Deskripsi Pekerjaan
Are you obsessed with system availability, latency, and performance? NexusCloud Systems is looking for a Senior Site Reliability Engineer to join our core infrastructure team. In this role, you will bridge the gap between development and operations, building robust automated systems that ensure our global cloud platform stays resilient and scalable.
You will work with a world-class team of engineers to minimize manual toil and maximize the reliability of our distributed services. If you are a problem-solver who thrives in a high-stakes, fast-paced environment, we want to hear from you.
Tanggung Jawab
- Design and maintain highly available, scalable, and secure infrastructure on public cloud providers (AWS/GCP).
- Implement Infrastructure as Code (IaC) solutions using Terraform and Pulumi.
- Develop and manage CI/CD pipelines to streamline deployment velocity and reliability.
- Optimize system monitoring and observability frameworks using Prometheus, Grafana, and ELK stack.
- Conduct deep-dive incident post-mortems and implement permanent fixes for recurring issues.
- Collaborate with SDE teams to improve system architecture for high-performance applications.
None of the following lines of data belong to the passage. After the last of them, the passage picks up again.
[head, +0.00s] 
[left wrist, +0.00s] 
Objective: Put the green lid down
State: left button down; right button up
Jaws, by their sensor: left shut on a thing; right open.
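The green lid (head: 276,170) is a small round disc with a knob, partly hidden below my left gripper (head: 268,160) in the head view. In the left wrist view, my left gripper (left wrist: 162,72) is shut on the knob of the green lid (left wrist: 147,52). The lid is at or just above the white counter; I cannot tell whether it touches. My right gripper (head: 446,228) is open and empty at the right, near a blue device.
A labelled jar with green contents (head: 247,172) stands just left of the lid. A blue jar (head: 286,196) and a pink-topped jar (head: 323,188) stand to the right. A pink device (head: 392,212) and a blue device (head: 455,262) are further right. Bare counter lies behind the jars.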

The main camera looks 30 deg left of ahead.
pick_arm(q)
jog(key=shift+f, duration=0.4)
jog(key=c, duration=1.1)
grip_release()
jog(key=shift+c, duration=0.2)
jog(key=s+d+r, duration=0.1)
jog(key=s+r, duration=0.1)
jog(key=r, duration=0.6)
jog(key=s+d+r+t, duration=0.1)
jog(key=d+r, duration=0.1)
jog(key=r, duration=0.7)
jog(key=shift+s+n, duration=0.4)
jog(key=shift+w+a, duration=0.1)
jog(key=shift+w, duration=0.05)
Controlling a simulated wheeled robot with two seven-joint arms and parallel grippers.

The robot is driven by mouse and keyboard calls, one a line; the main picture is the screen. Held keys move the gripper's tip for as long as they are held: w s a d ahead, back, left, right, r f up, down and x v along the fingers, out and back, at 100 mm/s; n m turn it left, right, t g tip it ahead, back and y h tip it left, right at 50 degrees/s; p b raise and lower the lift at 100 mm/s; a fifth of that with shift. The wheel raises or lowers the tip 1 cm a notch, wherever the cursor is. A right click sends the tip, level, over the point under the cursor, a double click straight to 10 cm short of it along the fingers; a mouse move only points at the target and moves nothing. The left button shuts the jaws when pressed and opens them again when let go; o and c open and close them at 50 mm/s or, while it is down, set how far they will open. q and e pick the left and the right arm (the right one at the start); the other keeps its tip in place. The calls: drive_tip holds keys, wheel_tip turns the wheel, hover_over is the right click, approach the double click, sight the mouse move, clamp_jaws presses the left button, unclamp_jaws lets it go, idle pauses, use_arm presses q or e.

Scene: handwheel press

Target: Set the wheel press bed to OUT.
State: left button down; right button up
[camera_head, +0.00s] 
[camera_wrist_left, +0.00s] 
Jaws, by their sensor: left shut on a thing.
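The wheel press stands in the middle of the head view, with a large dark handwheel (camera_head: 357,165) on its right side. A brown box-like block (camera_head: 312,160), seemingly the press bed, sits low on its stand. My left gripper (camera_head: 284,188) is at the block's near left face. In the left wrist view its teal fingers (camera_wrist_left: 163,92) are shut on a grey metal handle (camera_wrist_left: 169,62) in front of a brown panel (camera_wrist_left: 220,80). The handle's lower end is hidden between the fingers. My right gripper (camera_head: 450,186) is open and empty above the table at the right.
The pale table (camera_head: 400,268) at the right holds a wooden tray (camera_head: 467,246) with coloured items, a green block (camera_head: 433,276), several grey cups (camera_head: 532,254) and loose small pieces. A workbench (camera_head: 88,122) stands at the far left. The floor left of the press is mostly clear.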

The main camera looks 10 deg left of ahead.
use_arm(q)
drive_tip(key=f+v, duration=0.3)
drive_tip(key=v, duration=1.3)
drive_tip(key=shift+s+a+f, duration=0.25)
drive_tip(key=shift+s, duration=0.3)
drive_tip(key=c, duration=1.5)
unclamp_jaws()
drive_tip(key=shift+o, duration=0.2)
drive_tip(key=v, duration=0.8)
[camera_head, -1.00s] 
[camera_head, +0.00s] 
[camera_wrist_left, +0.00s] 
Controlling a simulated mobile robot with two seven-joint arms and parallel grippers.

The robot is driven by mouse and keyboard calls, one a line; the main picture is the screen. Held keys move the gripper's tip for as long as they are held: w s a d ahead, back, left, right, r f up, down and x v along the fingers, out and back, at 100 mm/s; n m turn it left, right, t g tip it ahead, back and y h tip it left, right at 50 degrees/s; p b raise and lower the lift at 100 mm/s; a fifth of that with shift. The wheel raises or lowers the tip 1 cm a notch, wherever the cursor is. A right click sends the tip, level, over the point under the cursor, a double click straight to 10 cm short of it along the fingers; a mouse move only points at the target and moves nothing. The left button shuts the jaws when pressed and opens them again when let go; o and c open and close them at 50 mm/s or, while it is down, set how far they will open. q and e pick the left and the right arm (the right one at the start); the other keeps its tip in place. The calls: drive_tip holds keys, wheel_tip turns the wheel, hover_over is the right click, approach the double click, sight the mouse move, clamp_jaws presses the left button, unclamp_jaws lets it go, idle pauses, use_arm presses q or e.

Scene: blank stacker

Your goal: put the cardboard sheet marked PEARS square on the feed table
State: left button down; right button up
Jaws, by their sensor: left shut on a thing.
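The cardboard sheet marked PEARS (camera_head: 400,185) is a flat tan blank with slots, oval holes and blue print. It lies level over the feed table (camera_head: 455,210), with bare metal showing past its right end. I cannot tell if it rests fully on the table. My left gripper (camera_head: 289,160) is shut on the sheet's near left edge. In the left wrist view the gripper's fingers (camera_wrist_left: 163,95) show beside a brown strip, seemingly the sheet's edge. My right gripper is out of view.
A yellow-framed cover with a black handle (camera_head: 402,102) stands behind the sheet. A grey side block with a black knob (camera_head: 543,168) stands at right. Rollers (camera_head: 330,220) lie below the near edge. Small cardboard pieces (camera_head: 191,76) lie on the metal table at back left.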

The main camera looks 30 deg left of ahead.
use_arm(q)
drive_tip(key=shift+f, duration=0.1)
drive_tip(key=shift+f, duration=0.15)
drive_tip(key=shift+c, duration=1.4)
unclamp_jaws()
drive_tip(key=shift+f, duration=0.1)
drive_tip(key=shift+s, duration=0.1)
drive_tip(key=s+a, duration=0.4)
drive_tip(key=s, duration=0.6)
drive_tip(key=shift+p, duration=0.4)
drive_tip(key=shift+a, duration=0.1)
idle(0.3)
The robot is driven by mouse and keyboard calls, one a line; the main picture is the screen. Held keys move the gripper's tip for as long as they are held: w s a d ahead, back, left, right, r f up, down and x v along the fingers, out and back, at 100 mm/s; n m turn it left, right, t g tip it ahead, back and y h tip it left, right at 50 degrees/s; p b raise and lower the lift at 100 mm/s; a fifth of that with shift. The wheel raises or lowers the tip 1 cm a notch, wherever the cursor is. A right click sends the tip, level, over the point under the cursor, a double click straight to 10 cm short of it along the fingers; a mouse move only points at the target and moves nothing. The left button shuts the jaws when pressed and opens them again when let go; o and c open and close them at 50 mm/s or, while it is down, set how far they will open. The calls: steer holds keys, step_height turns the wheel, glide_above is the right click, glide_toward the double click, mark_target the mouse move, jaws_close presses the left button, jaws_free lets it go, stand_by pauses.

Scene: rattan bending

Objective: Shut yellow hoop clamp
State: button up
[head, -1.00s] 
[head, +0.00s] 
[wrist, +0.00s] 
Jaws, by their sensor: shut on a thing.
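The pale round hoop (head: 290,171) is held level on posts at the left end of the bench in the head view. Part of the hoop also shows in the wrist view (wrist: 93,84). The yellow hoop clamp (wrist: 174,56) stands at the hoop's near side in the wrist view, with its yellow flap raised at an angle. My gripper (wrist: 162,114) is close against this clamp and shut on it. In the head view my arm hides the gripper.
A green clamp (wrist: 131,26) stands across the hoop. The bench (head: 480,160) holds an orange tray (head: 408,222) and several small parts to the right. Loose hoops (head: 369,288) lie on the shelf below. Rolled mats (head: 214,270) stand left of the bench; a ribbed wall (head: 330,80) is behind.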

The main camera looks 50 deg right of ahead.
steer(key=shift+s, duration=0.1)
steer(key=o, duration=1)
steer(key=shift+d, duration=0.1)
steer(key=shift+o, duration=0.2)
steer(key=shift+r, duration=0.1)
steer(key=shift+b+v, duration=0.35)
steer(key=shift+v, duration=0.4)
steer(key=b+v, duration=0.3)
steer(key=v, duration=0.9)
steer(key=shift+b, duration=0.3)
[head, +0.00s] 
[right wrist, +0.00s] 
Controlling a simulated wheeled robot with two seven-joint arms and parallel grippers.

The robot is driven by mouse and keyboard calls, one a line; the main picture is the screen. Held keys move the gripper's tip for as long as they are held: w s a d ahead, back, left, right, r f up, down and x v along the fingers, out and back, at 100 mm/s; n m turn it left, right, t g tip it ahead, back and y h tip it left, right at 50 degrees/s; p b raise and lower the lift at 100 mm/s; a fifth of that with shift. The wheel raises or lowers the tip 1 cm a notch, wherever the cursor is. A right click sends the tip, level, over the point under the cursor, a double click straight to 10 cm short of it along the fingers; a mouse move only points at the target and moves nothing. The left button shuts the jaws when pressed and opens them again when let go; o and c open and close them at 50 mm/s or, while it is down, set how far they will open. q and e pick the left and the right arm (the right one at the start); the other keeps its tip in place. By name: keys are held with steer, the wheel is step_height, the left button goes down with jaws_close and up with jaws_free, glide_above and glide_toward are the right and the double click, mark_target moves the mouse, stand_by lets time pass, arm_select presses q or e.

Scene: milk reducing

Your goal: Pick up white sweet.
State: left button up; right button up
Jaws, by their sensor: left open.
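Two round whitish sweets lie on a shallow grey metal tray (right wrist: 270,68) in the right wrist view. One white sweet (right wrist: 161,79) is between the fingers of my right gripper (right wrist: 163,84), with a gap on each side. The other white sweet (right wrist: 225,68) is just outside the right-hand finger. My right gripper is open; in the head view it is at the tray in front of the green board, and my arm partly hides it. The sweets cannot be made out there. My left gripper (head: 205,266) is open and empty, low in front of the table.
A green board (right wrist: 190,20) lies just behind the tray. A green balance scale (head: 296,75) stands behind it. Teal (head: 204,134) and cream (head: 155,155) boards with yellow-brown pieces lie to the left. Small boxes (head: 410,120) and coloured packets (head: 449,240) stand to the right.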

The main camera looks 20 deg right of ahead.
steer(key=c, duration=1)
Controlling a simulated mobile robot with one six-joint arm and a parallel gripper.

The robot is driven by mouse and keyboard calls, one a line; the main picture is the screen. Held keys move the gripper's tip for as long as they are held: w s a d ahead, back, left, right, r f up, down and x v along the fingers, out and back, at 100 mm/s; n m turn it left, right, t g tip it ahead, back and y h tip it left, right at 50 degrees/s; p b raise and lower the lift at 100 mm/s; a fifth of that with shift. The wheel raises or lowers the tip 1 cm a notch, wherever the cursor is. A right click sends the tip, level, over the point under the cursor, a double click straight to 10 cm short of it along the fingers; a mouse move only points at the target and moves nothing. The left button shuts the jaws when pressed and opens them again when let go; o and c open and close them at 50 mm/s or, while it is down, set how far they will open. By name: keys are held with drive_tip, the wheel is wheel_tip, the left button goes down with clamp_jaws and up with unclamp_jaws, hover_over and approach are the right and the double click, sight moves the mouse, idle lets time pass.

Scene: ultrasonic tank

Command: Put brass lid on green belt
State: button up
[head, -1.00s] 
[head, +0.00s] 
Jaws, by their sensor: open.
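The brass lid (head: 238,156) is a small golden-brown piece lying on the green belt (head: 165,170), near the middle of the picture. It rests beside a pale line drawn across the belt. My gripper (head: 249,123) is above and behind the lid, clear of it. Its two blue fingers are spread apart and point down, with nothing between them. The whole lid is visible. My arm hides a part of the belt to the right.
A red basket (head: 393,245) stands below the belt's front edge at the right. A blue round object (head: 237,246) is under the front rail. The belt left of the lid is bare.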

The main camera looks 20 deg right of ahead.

- Ensure compliance with security best practices across all production environments.
Kualifikasi
- 5+ years of experience in SRE, DevOps, or Software Engineering roles.
- Expertise in managing distributed systems at scale in a production environment.
- Proficiency in at least one modern programming language (Go, Python, or Java).
- In-depth knowledge of Kubernetes, Docker, and container orchestration.
- Strong background in Linux/Unix system administration and networking (TCP/IP, DNS, Load Balancing).
- Experience with cloud-native monitoring and distributed tracing tools.
- Proven ability to troubleshoot complex, multi-layered system failures under pressure.